WRITTEN REQUEST:
Copy all lines of the listing that include the string "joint".

DATA FOR THIS EXERCISE:
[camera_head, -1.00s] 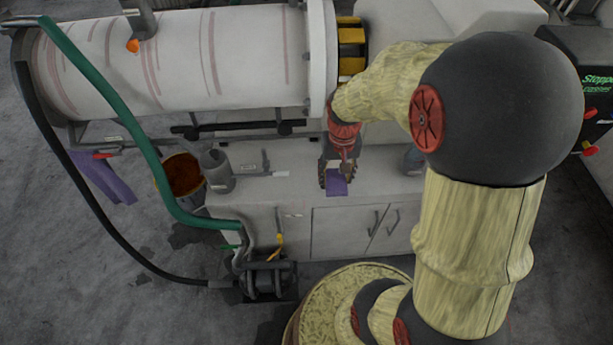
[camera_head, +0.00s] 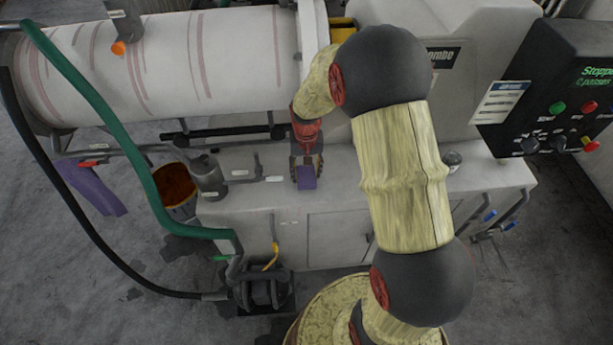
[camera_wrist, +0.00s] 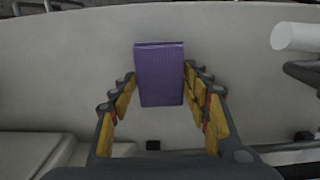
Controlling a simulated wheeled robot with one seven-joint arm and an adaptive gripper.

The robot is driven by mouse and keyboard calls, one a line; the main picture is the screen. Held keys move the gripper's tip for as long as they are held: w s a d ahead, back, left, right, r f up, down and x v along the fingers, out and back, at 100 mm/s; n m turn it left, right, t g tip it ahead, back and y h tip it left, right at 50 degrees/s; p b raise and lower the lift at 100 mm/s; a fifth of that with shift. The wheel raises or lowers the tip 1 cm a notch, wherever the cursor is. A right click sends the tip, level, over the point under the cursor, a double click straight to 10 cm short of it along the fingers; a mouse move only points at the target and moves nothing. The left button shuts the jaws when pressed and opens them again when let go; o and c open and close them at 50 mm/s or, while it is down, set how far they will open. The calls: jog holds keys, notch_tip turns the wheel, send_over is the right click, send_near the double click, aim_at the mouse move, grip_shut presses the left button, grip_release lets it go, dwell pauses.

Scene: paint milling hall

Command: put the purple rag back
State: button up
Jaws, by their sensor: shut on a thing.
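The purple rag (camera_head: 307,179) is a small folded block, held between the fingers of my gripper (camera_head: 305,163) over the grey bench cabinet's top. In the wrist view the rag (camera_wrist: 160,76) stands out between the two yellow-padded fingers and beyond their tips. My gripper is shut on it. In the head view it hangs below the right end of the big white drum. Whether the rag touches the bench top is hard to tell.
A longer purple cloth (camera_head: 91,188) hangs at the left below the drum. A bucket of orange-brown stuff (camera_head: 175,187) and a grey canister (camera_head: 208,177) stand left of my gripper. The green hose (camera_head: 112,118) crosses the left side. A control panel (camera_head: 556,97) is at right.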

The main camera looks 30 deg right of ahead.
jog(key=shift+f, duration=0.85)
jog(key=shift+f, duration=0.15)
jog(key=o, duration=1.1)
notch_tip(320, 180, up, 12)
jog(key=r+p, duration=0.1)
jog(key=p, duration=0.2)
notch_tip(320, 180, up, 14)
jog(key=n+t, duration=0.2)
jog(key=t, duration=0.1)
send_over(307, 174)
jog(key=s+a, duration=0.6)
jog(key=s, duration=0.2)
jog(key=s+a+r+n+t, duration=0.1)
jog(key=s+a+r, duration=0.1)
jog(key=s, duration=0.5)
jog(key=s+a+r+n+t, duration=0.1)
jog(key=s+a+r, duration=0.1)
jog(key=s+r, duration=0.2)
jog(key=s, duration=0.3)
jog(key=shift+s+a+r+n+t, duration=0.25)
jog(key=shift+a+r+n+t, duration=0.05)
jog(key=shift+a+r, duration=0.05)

---

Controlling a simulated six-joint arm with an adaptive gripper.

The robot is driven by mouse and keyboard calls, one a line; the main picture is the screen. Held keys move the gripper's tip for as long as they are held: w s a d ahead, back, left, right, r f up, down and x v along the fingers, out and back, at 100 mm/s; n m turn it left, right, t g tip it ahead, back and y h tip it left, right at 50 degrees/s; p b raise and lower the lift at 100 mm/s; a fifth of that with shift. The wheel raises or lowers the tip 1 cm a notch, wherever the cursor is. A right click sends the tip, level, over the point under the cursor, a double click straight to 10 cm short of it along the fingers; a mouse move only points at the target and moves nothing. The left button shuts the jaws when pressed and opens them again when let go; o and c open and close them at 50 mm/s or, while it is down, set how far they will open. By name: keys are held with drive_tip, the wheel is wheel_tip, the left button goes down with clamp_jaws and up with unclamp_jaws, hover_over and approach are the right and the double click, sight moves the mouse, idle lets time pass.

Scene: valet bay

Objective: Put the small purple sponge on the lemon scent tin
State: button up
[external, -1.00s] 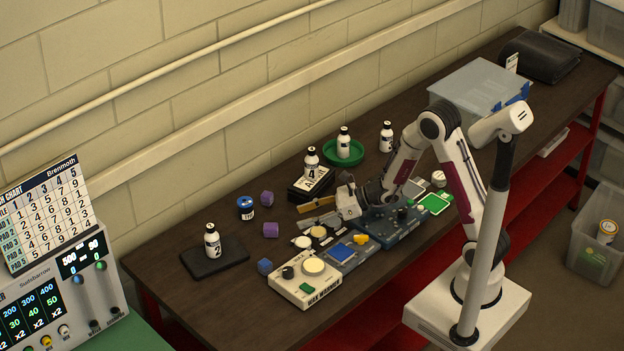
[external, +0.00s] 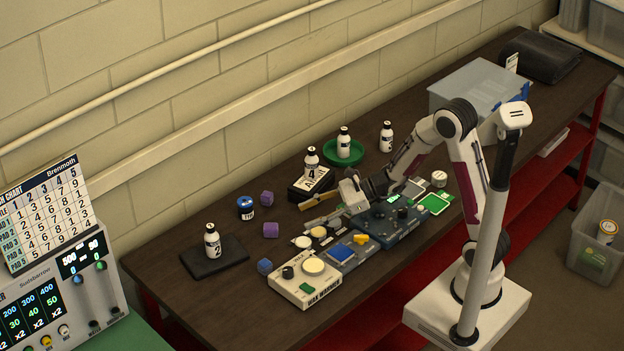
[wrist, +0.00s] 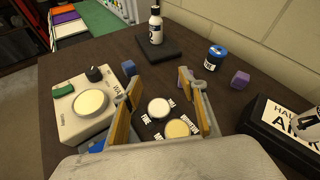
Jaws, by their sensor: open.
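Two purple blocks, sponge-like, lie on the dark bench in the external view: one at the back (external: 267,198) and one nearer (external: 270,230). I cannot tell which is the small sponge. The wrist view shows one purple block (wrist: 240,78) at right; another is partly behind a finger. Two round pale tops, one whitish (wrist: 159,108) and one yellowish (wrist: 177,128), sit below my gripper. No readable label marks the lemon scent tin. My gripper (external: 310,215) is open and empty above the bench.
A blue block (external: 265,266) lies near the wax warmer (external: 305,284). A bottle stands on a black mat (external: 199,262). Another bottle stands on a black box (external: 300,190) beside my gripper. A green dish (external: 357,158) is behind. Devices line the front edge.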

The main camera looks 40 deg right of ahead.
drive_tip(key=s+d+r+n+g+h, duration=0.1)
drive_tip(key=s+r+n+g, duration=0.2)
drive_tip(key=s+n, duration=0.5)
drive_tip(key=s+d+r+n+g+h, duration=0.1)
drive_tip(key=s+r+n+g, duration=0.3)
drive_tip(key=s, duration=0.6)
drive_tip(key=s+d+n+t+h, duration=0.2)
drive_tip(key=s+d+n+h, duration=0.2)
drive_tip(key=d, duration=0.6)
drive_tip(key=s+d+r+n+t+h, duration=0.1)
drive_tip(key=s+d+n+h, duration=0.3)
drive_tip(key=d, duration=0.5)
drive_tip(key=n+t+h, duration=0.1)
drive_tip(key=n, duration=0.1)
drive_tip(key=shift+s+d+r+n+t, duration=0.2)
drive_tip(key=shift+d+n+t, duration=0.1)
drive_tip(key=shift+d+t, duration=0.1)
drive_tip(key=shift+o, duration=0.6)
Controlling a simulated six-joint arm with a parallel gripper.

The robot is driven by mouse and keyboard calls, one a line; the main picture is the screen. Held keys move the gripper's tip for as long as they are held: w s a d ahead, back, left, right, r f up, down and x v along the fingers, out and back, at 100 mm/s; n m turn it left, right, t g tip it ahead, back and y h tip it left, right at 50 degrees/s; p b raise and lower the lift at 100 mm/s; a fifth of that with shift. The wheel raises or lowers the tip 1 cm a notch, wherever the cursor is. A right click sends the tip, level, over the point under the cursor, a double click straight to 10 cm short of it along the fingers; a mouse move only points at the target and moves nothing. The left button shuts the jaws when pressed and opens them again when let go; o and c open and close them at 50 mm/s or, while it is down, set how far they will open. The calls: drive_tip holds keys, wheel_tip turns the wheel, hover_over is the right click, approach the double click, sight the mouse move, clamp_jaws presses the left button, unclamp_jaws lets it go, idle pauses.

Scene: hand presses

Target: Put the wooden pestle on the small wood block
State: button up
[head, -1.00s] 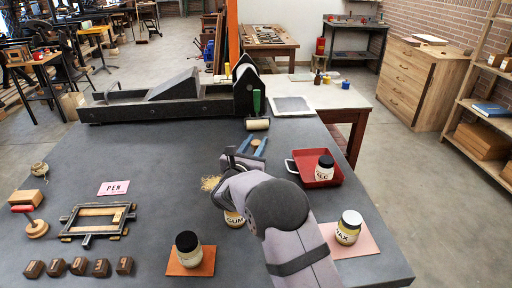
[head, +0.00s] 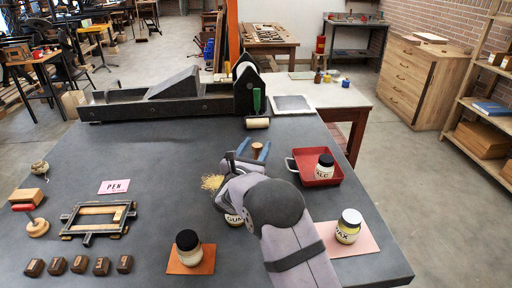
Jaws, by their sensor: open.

...

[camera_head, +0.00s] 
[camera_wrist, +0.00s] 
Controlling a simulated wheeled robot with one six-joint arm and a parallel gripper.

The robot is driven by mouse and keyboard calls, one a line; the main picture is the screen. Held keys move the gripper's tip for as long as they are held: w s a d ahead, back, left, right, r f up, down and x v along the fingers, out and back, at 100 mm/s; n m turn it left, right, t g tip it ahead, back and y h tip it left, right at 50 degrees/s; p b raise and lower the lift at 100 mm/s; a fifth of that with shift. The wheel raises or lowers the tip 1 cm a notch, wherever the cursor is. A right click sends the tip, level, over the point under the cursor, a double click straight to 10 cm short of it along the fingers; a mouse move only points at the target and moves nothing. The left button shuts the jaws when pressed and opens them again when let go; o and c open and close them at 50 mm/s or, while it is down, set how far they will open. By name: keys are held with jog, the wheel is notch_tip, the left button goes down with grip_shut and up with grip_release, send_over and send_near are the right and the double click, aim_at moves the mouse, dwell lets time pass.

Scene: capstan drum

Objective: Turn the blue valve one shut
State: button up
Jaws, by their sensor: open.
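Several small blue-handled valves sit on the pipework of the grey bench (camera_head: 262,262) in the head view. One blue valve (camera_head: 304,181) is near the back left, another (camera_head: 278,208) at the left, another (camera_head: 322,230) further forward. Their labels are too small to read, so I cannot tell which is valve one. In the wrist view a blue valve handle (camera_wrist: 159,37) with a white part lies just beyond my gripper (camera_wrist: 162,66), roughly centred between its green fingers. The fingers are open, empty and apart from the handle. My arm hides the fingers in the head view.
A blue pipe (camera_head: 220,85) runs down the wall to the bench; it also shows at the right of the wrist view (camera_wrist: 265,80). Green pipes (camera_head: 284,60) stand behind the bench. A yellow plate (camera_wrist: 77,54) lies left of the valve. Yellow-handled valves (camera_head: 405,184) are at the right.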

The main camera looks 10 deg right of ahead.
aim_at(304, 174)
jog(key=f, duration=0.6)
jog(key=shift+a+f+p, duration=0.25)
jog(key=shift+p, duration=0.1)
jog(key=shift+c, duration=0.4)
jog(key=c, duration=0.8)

WRITTEN RESPONSE:
Controlling a simulated wheeled robot with one seven-joint arm and an adaptive gripper.
Controlling a simulated six-joint arm with an adaptive gripper.
Controlling a simulated six-joint arm with a parallel gripper.
Controlling a simulated wheeled robot with one six-joint arm and a parallel gripper.

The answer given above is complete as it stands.